I don't know then if you even believe me on this or whether this is enough for you to believe but this is just a fact. If linux was as widely used as Windows is now, then sure, there would indeed be more security risks to be found with it but there would still be _a lot_ less than with Windows - and they would also be fixed much faster.
Naturally, no operating system is completely "impregnable". If the user decides to run a script as admin/root that deletes all his files then that's of course his problem and there's not a single thing _any_ OS can do about it. Simple as that.
I mainly use linux because it's faster and there's so much customizability. Frankly, I would not want to use "noob distros" such as Ubuntu and Suse because they are way too simple and bloated for me. This is obviously where our oppinions about OSes cross so arguing about it would be a complete waste of time (but you don't really seem to be that stupid, for that matter). And I guess I still don't expect you to believe me anyway.
But if you got any more questions (like clarifications or whatever), I'll be more than glad to respond. You seem like a nice guy .
Well that's not entirely accurate. Many "nerds" such as me would be using it nontheless. But I frankly believe that no matter how big companies there were to adopt linux (such as Google, IBM or HP) it would still take a _very_ long time for linux to become as widely used as Windows.
The nature of the OS is that it's supposed to be free. This is also bad for a lot of reasons because not a lot of companies want to hand out their product for _free_. And even if they did create a commercial linux distribution they would still have to release its source code for the public - for free - because of the GPL license.
So, I'd say linux kinda works "around" the market while mainly Windows works _within_ it.
Hey, don't generalize . Some people just don't have any other good ways of doing some argumentating. And they get frustrated by people saying how linux "sucks".
99% of the people here confuse Linux with Ubuntu which is only for desktop use. When it comes to everything else linux is a much better than windows. Fast, reliable and safe. (i use windows 7 for my desktops and laptops but for servers linux is much better)
I've read all the comments here and most of them are so funny because they are clearly written by people who only use computers for games. Bashing the desktop version even though they admitted that windows has the advantage there does not make you look smarter.
I agree, some are playable, while others are impossible - thats without taking into consideration that those results could be very different depending on the GPU in use, and whether its being run natively or played through an emulator like Wine for example.

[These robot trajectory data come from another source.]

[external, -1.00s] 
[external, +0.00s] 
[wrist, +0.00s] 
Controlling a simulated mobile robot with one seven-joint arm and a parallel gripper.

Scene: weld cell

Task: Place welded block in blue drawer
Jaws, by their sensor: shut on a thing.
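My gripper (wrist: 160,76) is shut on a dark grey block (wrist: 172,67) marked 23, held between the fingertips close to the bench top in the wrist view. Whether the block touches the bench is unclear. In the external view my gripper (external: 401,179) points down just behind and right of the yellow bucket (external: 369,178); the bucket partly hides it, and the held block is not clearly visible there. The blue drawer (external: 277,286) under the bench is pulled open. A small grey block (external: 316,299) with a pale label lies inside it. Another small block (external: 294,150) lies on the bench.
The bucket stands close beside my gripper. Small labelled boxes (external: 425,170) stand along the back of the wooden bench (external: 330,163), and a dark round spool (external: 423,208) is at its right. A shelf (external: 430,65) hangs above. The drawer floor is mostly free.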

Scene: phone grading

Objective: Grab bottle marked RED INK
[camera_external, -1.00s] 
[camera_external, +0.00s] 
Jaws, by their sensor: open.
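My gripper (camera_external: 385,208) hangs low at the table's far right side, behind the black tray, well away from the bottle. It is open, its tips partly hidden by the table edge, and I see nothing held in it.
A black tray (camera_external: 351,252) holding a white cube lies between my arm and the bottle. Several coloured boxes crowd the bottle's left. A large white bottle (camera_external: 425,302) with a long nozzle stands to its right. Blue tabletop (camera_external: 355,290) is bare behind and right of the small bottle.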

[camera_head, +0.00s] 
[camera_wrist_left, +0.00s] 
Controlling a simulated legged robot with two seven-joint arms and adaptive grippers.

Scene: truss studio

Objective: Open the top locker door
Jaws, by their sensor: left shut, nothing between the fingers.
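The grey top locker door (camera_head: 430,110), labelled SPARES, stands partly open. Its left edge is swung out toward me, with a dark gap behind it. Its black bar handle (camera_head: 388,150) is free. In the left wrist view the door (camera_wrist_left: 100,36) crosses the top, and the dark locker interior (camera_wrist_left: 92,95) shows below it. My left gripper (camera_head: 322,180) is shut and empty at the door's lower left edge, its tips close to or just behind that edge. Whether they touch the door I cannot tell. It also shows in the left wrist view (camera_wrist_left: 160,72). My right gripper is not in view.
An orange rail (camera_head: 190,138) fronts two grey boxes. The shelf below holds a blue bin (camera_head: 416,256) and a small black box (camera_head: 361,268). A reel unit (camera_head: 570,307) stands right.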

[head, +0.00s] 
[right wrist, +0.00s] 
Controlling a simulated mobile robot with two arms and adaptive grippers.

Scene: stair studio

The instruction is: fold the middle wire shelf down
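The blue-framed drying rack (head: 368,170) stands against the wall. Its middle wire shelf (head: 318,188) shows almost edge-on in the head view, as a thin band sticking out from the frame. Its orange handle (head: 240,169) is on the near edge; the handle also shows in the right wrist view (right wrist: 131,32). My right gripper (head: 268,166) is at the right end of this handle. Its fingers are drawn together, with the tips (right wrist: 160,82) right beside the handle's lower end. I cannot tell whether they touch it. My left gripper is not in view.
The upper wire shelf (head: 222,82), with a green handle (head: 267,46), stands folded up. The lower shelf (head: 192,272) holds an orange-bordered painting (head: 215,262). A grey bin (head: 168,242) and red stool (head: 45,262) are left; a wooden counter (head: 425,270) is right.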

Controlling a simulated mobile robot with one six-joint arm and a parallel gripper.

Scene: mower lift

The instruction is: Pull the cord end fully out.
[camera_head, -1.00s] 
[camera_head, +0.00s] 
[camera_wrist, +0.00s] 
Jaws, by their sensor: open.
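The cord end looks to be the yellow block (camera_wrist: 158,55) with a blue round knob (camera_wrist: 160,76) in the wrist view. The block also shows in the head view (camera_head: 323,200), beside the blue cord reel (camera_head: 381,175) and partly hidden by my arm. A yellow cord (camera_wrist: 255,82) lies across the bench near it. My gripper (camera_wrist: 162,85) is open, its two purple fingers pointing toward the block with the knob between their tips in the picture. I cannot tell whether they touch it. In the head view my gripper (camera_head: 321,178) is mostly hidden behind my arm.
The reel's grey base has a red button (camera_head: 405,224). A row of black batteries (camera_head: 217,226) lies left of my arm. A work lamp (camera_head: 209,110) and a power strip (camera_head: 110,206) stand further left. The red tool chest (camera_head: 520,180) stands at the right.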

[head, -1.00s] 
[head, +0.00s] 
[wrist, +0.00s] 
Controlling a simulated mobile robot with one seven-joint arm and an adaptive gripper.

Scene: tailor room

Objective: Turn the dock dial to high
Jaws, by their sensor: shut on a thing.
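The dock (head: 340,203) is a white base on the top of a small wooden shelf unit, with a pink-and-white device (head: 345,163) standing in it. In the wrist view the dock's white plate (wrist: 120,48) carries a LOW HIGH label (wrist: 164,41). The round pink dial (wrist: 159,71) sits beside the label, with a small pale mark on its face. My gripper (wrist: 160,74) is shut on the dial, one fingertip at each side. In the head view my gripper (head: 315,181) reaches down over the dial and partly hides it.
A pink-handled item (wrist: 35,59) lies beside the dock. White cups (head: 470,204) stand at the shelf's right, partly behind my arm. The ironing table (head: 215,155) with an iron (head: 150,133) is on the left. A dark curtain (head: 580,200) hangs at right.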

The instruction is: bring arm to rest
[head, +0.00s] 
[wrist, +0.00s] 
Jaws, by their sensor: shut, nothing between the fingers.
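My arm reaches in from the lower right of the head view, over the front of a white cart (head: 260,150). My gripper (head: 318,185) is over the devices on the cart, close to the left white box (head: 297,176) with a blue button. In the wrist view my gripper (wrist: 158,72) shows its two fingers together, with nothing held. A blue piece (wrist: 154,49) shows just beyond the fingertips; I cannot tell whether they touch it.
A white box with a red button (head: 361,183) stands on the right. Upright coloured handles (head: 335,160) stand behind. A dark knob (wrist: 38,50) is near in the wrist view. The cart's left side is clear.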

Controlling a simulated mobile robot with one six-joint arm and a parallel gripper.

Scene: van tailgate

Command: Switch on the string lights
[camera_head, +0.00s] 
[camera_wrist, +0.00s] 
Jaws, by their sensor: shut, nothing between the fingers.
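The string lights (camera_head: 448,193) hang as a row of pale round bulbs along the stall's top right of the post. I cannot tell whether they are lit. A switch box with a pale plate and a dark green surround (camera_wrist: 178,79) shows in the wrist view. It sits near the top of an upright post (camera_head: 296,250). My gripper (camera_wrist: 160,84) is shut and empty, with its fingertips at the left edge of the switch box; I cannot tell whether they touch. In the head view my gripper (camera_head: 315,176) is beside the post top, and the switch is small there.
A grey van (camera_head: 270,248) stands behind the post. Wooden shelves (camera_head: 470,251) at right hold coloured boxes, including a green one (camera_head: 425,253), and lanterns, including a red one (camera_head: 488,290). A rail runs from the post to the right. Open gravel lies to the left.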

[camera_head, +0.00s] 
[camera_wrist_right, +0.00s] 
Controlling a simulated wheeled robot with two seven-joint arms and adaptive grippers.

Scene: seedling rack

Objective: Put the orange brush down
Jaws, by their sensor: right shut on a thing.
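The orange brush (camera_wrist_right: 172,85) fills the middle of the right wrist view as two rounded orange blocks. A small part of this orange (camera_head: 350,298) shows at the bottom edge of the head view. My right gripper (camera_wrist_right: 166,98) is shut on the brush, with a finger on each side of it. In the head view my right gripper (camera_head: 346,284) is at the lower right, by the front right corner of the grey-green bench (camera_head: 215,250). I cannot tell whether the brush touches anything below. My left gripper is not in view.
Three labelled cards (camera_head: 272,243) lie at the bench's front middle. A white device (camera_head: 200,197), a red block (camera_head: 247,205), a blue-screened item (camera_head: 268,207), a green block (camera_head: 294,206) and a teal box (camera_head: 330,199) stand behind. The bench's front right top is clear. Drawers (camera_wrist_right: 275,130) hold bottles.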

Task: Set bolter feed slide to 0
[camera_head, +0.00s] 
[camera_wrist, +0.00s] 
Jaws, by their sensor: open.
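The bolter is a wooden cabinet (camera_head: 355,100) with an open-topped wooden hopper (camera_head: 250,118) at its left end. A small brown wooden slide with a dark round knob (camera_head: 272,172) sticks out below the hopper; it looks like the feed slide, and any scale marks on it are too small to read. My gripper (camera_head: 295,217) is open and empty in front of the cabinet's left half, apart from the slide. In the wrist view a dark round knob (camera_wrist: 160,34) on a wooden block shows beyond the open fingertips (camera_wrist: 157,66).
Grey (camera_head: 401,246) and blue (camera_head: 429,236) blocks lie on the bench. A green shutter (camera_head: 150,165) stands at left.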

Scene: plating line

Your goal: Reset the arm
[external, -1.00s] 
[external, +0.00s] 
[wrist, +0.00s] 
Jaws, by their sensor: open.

Gaming will be non-existant until Linux starts gaining shares in the desktop market - to do that it needs to be capable of gaming. So its a lose lose from the off in my opinion.
I use two OS', as a dual boot on my main PC. W7 Pro x64 covers gaming purposes, and everything else (I use it 90% of the time) is Linux (Debian 6, xfce DE).
Yes both OS' are capable of doing each others jobs, but from my experiences over the years Linux is a damn sight more stable doing them, not to mention faster.
Things are a little more even in my case though as my W7 runs off of a 256GB SSD, and the Linux a 500GB Hitachi mechanical disk (7200rpm), so I tend to find generally speaking performance is about equal in everything except heavy disk activity where the SSD trumps.
That said, Linux is ideal for entry level computers, and for occasional users - combined with a budget netbook, or lower spec PC, Linux gives a fast, stable and flexible solution that comes in more than ideal for web browsing, emailing and typing the occasional letter. The savings make the hardware cheaper as well.
For those without the requirement to game Linux makes serious sense - too often people forget this, and just dismiss Linux out of hand without realising the vast proportion of devices they handle on a daily basis that actually run some form of linux or another.
And that about sums up my point about the fact it can be useful to non-gaming computer users.
The pure and simple truth is occasional computer users couldn't care less whether it had Windows or Linux on it, they just need to know where to point and click to browse the web and collect their emails. Most of the people that come to see me to sort their computers couldn't even tell you what Windows is, most of the time they think its the computer itself, not the operating system - another term they have no understanding of. They understand the same thing when its £50-75 cheaper though, and thats where Linux comes up trumps against Windows.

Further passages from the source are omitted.